## What is asked
Reproduce all of the listing below without alteration.

## Data segment

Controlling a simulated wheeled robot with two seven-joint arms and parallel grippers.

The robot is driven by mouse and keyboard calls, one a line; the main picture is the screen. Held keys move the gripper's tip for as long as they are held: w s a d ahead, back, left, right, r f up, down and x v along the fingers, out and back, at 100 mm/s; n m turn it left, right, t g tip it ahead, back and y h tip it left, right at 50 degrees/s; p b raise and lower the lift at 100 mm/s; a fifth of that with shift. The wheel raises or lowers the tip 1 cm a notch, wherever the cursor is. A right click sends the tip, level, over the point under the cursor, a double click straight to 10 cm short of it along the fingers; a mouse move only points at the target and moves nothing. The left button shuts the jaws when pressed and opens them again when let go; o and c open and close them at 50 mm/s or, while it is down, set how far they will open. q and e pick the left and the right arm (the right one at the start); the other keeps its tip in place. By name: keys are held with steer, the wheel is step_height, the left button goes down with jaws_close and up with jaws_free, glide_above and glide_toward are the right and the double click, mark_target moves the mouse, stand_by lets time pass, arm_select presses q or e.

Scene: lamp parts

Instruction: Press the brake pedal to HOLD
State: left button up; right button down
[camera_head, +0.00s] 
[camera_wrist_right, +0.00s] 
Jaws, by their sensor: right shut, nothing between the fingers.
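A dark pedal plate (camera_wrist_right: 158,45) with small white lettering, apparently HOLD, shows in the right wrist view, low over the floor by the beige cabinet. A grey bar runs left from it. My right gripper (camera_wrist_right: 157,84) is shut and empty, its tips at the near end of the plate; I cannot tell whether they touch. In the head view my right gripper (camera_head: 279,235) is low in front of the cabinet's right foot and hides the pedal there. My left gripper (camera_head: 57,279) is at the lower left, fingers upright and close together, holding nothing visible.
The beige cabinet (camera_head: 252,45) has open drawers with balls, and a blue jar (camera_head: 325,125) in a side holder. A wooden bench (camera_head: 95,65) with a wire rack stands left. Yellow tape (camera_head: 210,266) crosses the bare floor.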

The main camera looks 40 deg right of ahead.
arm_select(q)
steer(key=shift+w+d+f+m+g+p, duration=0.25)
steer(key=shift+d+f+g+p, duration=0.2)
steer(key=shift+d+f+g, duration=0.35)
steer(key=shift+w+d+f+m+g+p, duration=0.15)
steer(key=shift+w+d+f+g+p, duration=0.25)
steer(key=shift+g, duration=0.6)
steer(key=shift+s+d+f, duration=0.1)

## Completed exercise
Controlling a simulated wheeled robot with two seven-joint arms and parallel grippers.

The robot is driven by mouse and keyboard calls, one a line; the main picture is the screen. Held keys move the gripper's tip for as long as they are held: w s a d ahead, back, left, right, r f up, down and x v along the fingers, out and back, at 100 mm/s; n m turn it left, right, t g tip it ahead, back and y h tip it left, right at 50 degrees/s; p b raise and lower the lift at 100 mm/s; a fifth of that with shift. The wheel raises or lowers the tip 1 cm a notch, wherever the cursor is. A right click sends the tip, level, over the point under the cursor, a double click straight to 10 cm short of it along the fingers; a mouse move only points at the target and moves nothing. The left button shuts the jaws when pressed and opens them again when let go; o and c open and close them at 50 mm/s or, while it is down, set how far they will open. q and e pick the left and the right arm (the right one at the start); the other keeps its tip in place. By name: keys are held with steer, the wheel is step_height, the left button goes down with jaws_close and up with jaws_free, glide_above and glide_toward are the right and the double click, mark_target moves the mouse, stand_by lets time pass, arm_select presses q or e.

Scene: lamp parts

Instruction: Press the brake pedal to HOLD
State: left button up; right button down
[camera_head, +0.00s] 
[camera_wrist_right, +0.00s] 
Jaws, by their sensor: right shut, nothing between the fingers.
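A dark pedal plate (camera_wrist_right: 158,45) with small white lettering, apparently HOLD, shows in the right wrist view, low over the floor by the beige cabinet. A grey bar runs left from it. My right gripper (camera_wrist_right: 157,84) is shut and empty, its tips at the near end of the plate; I cannot tell whether they touch. In the head view my right gripper (camera_head: 279,235) is low in front of the cabinet's right foot and hides the pedal there. My left gripper (camera_head: 57,279) is at the lower left, fingers upright and close together, holding nothing visible.
The beige cabinet (camera_head: 252,45) has open drawers with balls, and a blue jar (camera_head: 325,125) in a side holder. A wooden bench (camera_head: 95,65) with a wire rack stands left. Yellow tape (camera_head: 210,266) crosses the bare floor.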

The main camera looks 40 deg right of ahead.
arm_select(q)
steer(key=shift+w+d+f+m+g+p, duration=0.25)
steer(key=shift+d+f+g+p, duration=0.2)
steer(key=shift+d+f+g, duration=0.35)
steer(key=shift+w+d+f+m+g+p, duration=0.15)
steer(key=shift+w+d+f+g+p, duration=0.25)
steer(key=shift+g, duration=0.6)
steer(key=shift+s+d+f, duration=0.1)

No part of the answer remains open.